Squats: Use the bench press strategy for squats also. Set the power rack bar and squat partially (about four inches). Knee wraps may need to be worn as the weight will be unaccustomed and injury could occur.

Behind The Neck Presses: Be very careful this exercise as it is contraindicated in many respects. Impingement of the rotator cuff complex can occur in those susceptible. It is an excellent movement nevertheless for strengthening tendons and ligaments in the triceps and shoulder girdle.

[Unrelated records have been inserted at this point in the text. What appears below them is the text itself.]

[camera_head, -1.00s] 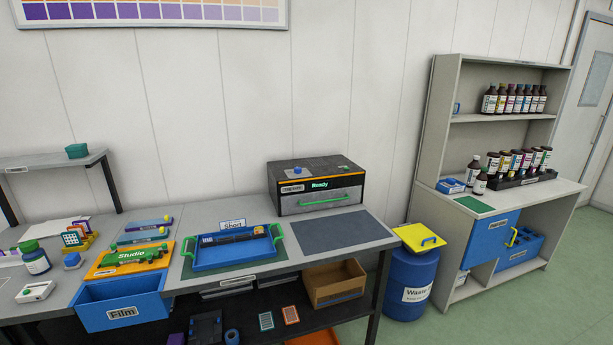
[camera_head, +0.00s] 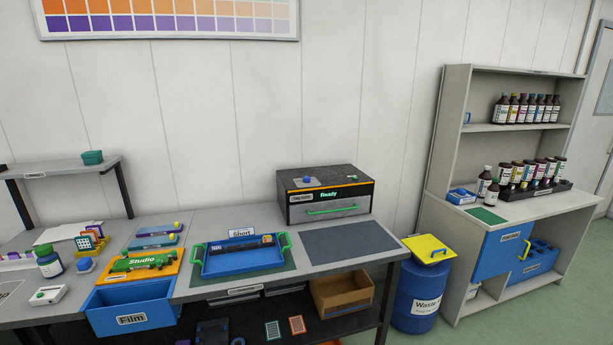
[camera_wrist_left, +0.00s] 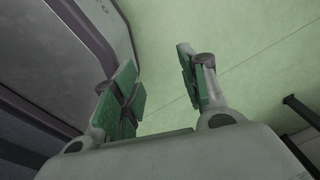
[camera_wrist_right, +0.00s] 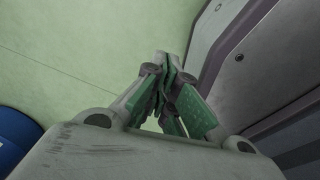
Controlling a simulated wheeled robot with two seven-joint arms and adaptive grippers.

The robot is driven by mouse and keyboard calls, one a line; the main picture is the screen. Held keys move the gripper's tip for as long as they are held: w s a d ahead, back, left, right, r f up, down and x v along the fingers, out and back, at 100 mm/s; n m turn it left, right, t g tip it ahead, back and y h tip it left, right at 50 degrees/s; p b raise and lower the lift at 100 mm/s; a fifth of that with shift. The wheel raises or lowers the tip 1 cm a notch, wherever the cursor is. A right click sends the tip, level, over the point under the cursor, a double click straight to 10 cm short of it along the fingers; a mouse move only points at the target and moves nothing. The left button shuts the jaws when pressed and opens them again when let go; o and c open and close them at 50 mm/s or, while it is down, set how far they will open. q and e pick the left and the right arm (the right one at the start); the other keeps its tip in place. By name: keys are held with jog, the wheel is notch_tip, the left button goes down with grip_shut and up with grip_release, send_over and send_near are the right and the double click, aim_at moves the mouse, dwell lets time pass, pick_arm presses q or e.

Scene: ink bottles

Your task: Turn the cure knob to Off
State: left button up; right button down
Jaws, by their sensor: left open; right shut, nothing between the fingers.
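A black cure unit (camera_head: 291,211) with an orange trim line stands at the back of the bench. Its display reads "Ready" in green, and its drawer with a green handle (camera_head: 332,210) looks shut. On its top are a blue round part (camera_head: 308,180) and a small green part (camera_head: 354,177); I cannot tell which is the cure knob or read its setting. My left gripper (camera_wrist_left: 160,85) is open and empty above the green floor in the left wrist view. My right gripper (camera_wrist_right: 168,80) is shut and empty in the right wrist view. Neither gripper shows in the head view.
A blue tray (camera_head: 205,270) with green handles sits left of the cure unit, and a grey mat (camera_head: 350,241) lies in front. An open blue Film drawer (camera_head: 135,300) juts from the bench. A blue waste drum (camera_head: 415,300) and a bottle shelf (camera_head: 455,150) stand right.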

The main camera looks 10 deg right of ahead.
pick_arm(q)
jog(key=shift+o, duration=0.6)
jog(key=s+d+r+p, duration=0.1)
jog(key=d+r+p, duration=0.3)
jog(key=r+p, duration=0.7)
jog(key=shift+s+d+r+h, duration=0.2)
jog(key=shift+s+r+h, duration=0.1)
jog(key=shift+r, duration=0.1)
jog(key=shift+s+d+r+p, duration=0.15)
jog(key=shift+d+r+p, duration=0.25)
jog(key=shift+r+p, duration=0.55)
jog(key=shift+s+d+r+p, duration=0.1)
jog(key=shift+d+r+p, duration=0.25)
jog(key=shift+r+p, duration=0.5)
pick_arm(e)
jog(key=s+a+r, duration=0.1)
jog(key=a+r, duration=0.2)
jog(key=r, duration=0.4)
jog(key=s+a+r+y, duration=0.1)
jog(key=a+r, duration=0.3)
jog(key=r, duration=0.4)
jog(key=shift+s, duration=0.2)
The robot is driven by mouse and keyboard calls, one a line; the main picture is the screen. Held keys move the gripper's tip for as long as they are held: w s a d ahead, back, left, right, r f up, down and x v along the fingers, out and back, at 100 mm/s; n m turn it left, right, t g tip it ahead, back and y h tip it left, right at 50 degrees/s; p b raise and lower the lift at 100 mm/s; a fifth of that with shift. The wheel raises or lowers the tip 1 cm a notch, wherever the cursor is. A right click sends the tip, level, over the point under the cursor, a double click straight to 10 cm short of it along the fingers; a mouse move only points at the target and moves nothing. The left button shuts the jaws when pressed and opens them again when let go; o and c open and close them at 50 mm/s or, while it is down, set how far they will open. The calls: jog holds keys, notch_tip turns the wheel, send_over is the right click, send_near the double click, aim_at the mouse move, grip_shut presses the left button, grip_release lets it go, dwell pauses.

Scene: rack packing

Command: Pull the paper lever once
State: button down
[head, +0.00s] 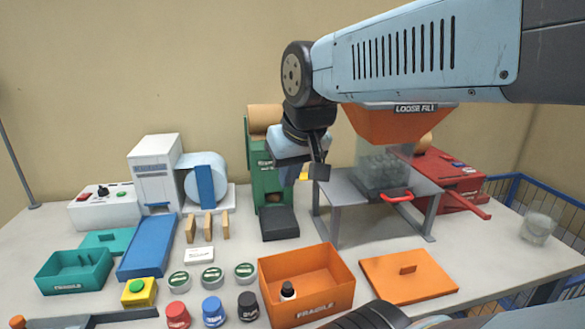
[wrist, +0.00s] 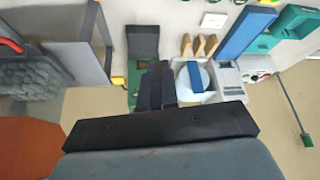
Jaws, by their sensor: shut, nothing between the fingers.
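A green machine (head: 268,170) with a brown paper roll (head: 264,118) on top stands at the back middle, a dark tray (head: 280,223) in front of it. A small yellow part (head: 304,173) shows at its right side, mostly hidden behind my gripper; it also shows in the wrist view (wrist: 118,81). It may be the paper lever, but I cannot tell its full shape. My gripper (head: 319,172) is shut and empty, in front of and beside the green machine's right side. In the wrist view the closed dark fingers (wrist: 157,80) overlap the green machine; contact cannot be judged.
The loose fill hopper (head: 401,122) with a red handle (head: 397,197) stands on a grey stand (head: 345,193) close to the right. A red machine (head: 452,175) stands beyond. An open orange crate (head: 330,270) and wooden blocks (head: 207,226) are in front.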

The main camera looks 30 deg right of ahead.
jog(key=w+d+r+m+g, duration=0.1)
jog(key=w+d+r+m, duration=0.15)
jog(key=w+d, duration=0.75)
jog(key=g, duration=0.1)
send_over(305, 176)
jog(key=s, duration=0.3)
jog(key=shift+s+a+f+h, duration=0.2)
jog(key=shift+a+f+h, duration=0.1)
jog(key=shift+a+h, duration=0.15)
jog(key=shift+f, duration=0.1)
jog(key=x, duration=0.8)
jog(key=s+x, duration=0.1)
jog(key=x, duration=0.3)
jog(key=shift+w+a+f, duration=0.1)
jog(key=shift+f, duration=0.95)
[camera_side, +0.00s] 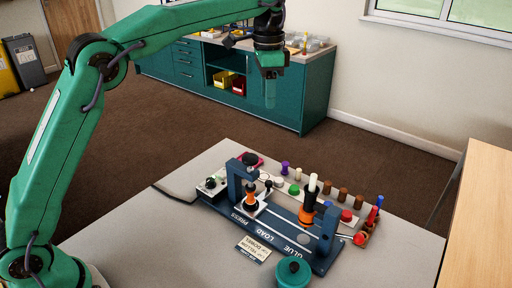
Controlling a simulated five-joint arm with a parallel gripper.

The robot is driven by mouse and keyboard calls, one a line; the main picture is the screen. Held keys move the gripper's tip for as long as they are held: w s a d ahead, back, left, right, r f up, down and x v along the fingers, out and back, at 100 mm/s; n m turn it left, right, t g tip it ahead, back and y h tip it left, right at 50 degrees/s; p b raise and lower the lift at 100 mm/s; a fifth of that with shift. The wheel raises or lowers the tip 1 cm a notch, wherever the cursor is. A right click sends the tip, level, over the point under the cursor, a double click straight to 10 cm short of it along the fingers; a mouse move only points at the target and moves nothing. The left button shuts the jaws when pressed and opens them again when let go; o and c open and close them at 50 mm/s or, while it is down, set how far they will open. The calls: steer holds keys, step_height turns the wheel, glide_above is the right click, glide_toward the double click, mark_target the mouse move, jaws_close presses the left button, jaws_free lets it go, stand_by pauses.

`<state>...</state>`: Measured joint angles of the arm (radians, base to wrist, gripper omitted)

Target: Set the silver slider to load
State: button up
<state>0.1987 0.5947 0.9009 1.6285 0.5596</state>
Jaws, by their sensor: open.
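A dark blue fixture (274,228) lies on the table, marked PRESS, LOAD and GLUE from left to right. A pale silver slider (261,208) appears to sit at its left end, by the PRESS mark and under the blue press arch (235,180). An orange and black piece (250,197) stands on it; its lower part is small and hard to make out. The LOAD mark (265,233) is right of the slider. My gripper (270,95) hangs high above and behind the fixture, pointing down, open and touching nothing.
A orange and black holder with a white top (312,183) stands on the right part of the fixture, near a blue post (327,229). Several colored pegs stand in a row behind. A green lidded pot (293,272) and label card (253,248) are in front. The table's left front is clear.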

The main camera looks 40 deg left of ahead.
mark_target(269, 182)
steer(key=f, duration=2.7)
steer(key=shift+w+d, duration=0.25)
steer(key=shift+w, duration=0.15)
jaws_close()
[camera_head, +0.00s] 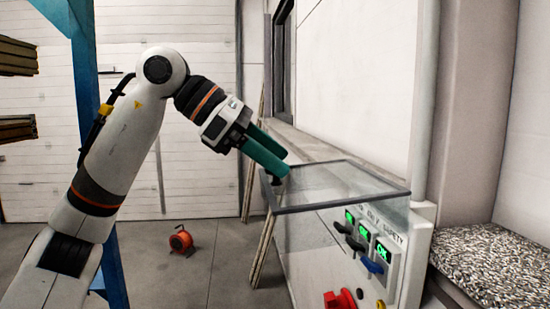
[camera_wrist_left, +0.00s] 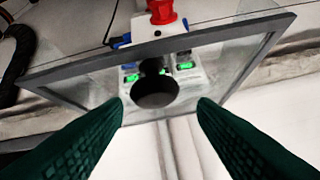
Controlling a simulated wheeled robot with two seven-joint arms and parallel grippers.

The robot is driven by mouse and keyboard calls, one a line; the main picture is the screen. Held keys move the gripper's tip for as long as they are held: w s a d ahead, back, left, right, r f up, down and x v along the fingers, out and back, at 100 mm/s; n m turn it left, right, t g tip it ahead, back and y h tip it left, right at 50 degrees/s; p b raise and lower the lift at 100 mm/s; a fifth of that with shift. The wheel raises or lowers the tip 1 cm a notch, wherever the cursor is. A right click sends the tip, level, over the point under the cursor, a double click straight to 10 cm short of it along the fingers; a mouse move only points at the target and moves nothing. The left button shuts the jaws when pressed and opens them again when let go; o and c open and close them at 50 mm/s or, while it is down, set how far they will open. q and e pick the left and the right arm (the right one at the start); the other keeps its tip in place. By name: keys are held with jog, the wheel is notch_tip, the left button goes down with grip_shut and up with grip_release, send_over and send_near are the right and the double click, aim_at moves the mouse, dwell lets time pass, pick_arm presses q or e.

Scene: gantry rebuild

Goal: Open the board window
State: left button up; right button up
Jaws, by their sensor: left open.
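The board window (camera_head: 344,204) is a clear pane with a dark grey frame, standing out from the white control board (camera_head: 420,240). In the left wrist view its frame (camera_wrist_left: 60,72) crosses the picture at a tilt. A round black knob (camera_wrist_left: 157,92) shows there between my fingers, a little beyond their tips. My left gripper (camera_head: 279,165) is open, with green fingers pointing down at the window's left corner. In the left wrist view the gripper (camera_wrist_left: 161,104) straddles the knob with clear gaps on both sides. Whether the window is latched cannot be told. My right gripper is out of view.
The board has several green-lit displays, dark and blue switches (camera_head: 372,266) and a red knob (camera_head: 340,299). A gravel-topped ledge (camera_head: 500,255) is at the right. A blue post (camera_head: 88,80) stands at the left. An orange cable reel (camera_head: 181,241) lies on open floor.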

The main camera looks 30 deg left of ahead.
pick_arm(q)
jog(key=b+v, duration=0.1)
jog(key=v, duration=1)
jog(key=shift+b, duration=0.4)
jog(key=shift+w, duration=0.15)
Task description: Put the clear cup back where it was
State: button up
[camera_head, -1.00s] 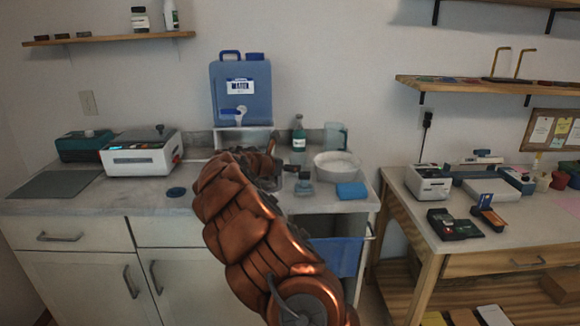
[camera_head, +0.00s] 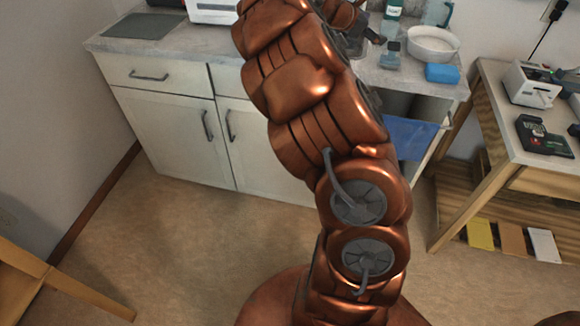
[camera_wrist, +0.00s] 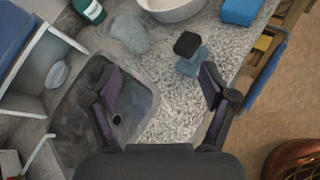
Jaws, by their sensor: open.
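My gripper (camera_wrist: 160,85) is open and empty in the wrist view, its two dark fingers spread above the grey sink basin (camera_wrist: 75,120) and the speckled counter edge. A pale translucent object (camera_wrist: 130,32) stands on the counter between the green bottle and the bowl, beyond the fingers and apart from them. It looks like clear glass or plastic, but I cannot be sure it is the clear cup. In the head view a taller clear bluish vessel (camera_head: 437,12) stands behind the bowl at the top edge. My arm hides much of the sink area there.
A white bowl (camera_head: 433,43), a blue sponge (camera_head: 442,73), a green bottle (camera_head: 392,8) and a small dark-capped bottle (camera_wrist: 188,48) crowd the counter. A white stand (camera_wrist: 42,60) borders the sink. A side table (camera_head: 500,130) stands at right. The floor before the cabinets is clear.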

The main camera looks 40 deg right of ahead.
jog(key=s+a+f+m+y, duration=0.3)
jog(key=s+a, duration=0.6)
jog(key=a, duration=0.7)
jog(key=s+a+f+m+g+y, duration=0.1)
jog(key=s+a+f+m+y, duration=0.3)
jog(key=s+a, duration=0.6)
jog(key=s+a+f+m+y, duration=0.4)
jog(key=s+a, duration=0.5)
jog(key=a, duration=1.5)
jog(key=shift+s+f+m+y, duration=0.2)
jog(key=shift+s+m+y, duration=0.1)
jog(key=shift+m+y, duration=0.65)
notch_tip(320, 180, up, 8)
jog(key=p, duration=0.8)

Lying Triceps Extensions: Ideal for optimal triceps development, this exercise can be performed within the confines of a power rack also. Use the same principle outlined for the squats, bench press and behind the neck press.

Sample Workout Routine

Dead-lifts: 3 sets of 6-10.
Lateral pull-downs: 3 sets of 8-12.
Dumbbell curls: 3 sets of 6-8

Flat-bench presses: 3 sets of 8-12
Short range bench presses: 3 sets of 5
Triceps press-downs: 3 sets of 8-12
Lying, short range, triceps extension: 3 sets of 5

Rest day

Leg presses: 2 sets of 8-12
Full squats: 3 sets of 8-12
Short range squats: 3 sets of 5

Rest day

Lateral raises: 3 sets of 8-12
Short range behind the neck presses: 3 sets of 5
Barbell shrugs: 3 sets of 8-12

Rest day


These exercises can be incorporated into ones existing training regime. In fact this is an ideal time as the muscles, tendons and ligaments will be warm and well lubricated. Although the exercises listed are highly recommended, one can experiment and devise their own tendon and ligament strengthening program by modifying the exercises they normally use in addition to the ones suggested.

Remember, with this program weights are to be maximal and repetitions are to be kept relatively low (up to six). This will ensure that the tendinous connections at the insertions of each muscle are strengthened, and a corresponding increase in muscle size witnessed.